== Material for this exercise ==
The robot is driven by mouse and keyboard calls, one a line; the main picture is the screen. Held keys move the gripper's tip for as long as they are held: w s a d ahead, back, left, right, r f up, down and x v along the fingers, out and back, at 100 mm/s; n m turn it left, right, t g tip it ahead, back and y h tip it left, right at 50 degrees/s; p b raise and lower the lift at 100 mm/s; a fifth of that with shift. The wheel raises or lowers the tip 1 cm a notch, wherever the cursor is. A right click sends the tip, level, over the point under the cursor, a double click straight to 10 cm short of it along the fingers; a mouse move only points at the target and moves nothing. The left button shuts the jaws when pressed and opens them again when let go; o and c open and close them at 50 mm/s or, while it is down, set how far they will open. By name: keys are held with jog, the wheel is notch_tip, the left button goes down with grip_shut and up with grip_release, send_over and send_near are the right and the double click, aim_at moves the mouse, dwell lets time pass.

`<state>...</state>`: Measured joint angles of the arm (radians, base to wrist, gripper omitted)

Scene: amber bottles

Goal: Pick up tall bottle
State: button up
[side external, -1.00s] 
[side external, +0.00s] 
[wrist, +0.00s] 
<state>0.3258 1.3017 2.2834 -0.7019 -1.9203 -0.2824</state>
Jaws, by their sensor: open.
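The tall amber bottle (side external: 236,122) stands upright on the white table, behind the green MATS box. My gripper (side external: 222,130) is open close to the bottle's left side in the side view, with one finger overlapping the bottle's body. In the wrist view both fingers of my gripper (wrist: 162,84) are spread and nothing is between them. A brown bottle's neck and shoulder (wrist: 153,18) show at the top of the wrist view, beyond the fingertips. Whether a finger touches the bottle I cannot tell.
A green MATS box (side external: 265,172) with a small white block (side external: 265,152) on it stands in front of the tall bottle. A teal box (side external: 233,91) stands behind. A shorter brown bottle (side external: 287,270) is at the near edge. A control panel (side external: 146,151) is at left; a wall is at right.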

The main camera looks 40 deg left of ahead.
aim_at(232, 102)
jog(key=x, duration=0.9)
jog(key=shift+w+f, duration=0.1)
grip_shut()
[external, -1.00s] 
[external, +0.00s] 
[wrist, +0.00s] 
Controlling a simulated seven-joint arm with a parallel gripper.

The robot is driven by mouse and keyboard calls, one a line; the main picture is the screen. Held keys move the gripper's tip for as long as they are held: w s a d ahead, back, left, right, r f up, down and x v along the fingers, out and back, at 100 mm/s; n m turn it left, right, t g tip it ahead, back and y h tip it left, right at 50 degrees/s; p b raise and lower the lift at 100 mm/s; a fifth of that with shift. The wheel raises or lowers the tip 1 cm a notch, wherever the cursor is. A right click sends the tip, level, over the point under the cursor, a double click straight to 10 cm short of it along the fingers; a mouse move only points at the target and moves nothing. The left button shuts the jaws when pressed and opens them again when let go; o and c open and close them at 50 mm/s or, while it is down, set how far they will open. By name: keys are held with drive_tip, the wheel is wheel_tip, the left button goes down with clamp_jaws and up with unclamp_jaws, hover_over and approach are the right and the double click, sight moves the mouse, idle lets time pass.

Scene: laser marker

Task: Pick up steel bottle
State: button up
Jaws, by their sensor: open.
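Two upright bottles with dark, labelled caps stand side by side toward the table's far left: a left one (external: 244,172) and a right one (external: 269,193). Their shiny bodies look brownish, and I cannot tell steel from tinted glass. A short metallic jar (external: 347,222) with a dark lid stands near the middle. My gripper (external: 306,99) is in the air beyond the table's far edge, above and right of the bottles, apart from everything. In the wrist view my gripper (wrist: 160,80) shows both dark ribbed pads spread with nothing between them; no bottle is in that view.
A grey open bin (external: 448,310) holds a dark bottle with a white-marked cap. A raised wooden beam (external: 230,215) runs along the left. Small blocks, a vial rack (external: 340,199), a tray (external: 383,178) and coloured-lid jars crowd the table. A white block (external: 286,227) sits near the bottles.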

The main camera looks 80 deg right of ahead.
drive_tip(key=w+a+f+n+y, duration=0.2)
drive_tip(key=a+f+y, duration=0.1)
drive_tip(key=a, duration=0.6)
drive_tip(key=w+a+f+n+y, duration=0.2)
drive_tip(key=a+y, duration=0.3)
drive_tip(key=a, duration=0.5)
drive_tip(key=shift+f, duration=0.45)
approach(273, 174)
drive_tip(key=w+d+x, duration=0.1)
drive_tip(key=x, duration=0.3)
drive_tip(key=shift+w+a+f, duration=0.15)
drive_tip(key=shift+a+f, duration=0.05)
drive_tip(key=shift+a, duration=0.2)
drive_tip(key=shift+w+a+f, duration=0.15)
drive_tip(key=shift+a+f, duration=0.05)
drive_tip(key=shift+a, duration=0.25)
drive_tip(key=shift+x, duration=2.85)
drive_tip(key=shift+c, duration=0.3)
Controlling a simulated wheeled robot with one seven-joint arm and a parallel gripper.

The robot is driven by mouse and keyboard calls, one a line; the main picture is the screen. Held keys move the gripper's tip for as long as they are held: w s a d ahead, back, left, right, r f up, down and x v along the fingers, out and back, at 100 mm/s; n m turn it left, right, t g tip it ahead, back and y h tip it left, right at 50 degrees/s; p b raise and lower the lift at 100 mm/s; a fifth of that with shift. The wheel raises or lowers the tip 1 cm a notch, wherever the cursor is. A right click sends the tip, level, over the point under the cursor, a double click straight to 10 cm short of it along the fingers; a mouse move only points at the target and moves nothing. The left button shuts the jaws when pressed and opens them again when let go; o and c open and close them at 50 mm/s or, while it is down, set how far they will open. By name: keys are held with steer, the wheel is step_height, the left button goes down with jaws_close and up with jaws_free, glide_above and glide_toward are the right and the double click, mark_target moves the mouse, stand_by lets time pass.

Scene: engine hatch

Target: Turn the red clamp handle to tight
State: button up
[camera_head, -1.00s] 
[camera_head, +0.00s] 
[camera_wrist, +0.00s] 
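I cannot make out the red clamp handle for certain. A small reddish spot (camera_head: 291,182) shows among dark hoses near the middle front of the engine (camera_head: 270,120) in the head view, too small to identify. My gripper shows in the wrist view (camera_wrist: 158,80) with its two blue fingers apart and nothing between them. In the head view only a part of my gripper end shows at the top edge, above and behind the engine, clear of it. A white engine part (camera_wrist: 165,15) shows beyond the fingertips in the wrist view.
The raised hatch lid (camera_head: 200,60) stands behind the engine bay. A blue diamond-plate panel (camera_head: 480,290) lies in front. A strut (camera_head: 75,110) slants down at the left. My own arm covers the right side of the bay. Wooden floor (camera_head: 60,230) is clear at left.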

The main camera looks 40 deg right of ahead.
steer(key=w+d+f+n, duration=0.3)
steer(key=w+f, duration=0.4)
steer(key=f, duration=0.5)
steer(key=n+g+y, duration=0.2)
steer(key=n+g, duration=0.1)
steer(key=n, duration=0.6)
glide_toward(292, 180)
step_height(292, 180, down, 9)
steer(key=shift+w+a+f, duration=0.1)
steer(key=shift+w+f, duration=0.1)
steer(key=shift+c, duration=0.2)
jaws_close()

== What you should do ==
Output every line above without altering anything.

== The solution ==
The robot is driven by mouse and keyboard calls, one a line; the main picture is the screen. Held keys move the gripper's tip for as long as they are held: w s a d ahead, back, left, right, r f up, down and x v along the fingers, out and back, at 100 mm/s; n m turn it left, right, t g tip it ahead, back and y h tip it left, right at 50 degrees/s; p b raise and lower the lift at 100 mm/s; a fifth of that with shift. The wheel raises or lowers the tip 1 cm a notch, wherever the cursor is. A right click sends the tip, level, over the point under the cursor, a double click straight to 10 cm short of it along the fingers; a mouse move only points at the target and moves nothing. The left button shuts the jaws when pressed and opens them again when let go; o and c open and close them at 50 mm/s or, while it is down, set how far they will open. By name: keys are held with jog, the wheel is notch_tip, the left button goes down with grip_shut and up with grip_release, send_over and send_near are the right and the double click, aim_at moves the mouse, dwell lets time pass.

`<state>...</state>`: Measured joint angles of the arm (radians, base to wrist, gripper omitted)

Scene: amber bottles

Goal: Pick up tall bottle
State: button up
[side external, -1.00s] 
[side external, +0.00s] 
[wrist, +0.00s] 
<state>0.3258 1.3017 2.2834 -0.7019 -1.9203 -0.2824</state>
Jaws, by their sensor: open.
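The tall amber bottle (side external: 236,122) stands upright on the white table, behind the green MATS box. My gripper (side external: 222,130) is open close to the bottle's left side in the side view, with one finger overlapping the bottle's body. In the wrist view both fingers of my gripper (wrist: 162,84) are spread and nothing is between them. A brown bottle's neck and shoulder (wrist: 153,18) show at the top of the wrist view, beyond the fingertips. Whether a finger touches the bottle I cannot tell.
A green MATS box (side external: 265,172) with a small white block (side external: 265,152) on it stands in front of the tall bottle. A teal box (side external: 233,91) stands behind. A shorter brown bottle (side external: 287,270) is at the near edge. A control panel (side external: 146,151) is at left; a wall is at right.

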The main camera looks 40 deg left of ahead.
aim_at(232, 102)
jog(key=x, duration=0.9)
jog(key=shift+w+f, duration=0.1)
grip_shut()
[external, -1.00s] 
[external, +0.00s] 
[wrist, +0.00s] 
Controlling a simulated seven-joint arm with a parallel gripper.

The robot is driven by mouse and keyboard calls, one a line; the main picture is the screen. Held keys move the gripper's tip for as long as they are held: w s a d ahead, back, left, right, r f up, down and x v along the fingers, out and back, at 100 mm/s; n m turn it left, right, t g tip it ahead, back and y h tip it left, right at 50 degrees/s; p b raise and lower the lift at 100 mm/s; a fifth of that with shift. The wheel raises or lowers the tip 1 cm a notch, wherever the cursor is. A right click sends the tip, level, over the point under the cursor, a double click straight to 10 cm short of it along the fingers; a mouse move only points at the target and moves nothing. The left button shuts the jaws when pressed and opens them again when let go; o and c open and close them at 50 mm/s or, while it is down, set how far they will open. By name: keys are held with drive_tip, the wheel is wheel_tip, the left button goes down with clamp_jaws and up with unclamp_jaws, hover_over and approach are the right and the double click, sight moves the mouse, idle lets time pass.

Scene: laser marker

Task: Pick up steel bottle
State: button up
Jaws, by their sensor: open.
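Two upright bottles with dark, labelled caps stand side by side toward the table's far left: a left one (external: 244,172) and a right one (external: 269,193). Their shiny bodies look brownish, and I cannot tell steel from tinted glass. A short metallic jar (external: 347,222) with a dark lid stands near the middle. My gripper (external: 306,99) is in the air beyond the table's far edge, above and right of the bottles, apart from everything. In the wrist view my gripper (wrist: 160,80) shows both dark ribbed pads spread with nothing between them; no bottle is in that view.
A grey open bin (external: 448,310) holds a dark bottle with a white-marked cap. A raised wooden beam (external: 230,215) runs along the left. Small blocks, a vial rack (external: 340,199), a tray (external: 383,178) and coloured-lid jars crowd the table. A white block (external: 286,227) sits near the bottles.

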The main camera looks 80 deg right of ahead.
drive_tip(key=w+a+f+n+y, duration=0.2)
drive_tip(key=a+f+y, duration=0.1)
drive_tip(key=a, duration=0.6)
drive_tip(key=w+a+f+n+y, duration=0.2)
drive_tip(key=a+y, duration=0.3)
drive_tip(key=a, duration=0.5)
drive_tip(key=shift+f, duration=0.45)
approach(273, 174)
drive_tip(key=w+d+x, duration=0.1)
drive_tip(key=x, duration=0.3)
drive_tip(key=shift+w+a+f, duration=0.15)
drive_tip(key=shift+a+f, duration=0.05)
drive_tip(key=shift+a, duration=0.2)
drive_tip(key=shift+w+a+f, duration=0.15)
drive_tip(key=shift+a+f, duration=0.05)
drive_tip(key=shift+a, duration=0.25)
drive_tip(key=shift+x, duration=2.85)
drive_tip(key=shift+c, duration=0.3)
Controlling a simulated wheeled robot with one seven-joint arm and a parallel gripper.

The robot is driven by mouse and keyboard calls, one a line; the main picture is the screen. Held keys move the gripper's tip for as long as they are held: w s a d ahead, back, left, right, r f up, down and x v along the fingers, out and back, at 100 mm/s; n m turn it left, right, t g tip it ahead, back and y h tip it left, right at 50 degrees/s; p b raise and lower the lift at 100 mm/s; a fifth of that with shift. The wheel raises or lowers the tip 1 cm a notch, wherever the cursor is. A right click sends the tip, level, over the point under the cursor, a double click straight to 10 cm short of it along the fingers; a mouse move only points at the target and moves nothing. The left button shuts the jaws when pressed and opens them again when let go; o and c open and close them at 50 mm/s or, while it is down, set how far they will open. By name: keys are held with steer, the wheel is step_height, the left button goes down with jaws_close and up with jaws_free, glide_above and glide_toward are the right and the double click, mark_target moves the mouse, stand_by lets time pass.

Scene: engine hatch

Target: Turn the red clamp handle to tight
State: button up
[camera_head, -1.00s] 
[camera_head, +0.00s] 
[camera_wrist, +0.00s] 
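I cannot make out the red clamp handle for certain. A small reddish spot (camera_head: 291,182) shows among dark hoses near the middle front of the engine (camera_head: 270,120) in the head view, too small to identify. My gripper shows in the wrist view (camera_wrist: 158,80) with its two blue fingers apart and nothing between them. In the head view only a part of my gripper end shows at the top edge, above and behind the engine, clear of it. A white engine part (camera_wrist: 165,15) shows beyond the fingertips in the wrist view.
The raised hatch lid (camera_head: 200,60) stands behind the engine bay. A blue diamond-plate panel (camera_head: 480,290) lies in front. A strut (camera_head: 75,110) slants down at the left. My own arm covers the right side of the bay. Wooden floor (camera_head: 60,230) is clear at left.

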The main camera looks 40 deg right of ahead.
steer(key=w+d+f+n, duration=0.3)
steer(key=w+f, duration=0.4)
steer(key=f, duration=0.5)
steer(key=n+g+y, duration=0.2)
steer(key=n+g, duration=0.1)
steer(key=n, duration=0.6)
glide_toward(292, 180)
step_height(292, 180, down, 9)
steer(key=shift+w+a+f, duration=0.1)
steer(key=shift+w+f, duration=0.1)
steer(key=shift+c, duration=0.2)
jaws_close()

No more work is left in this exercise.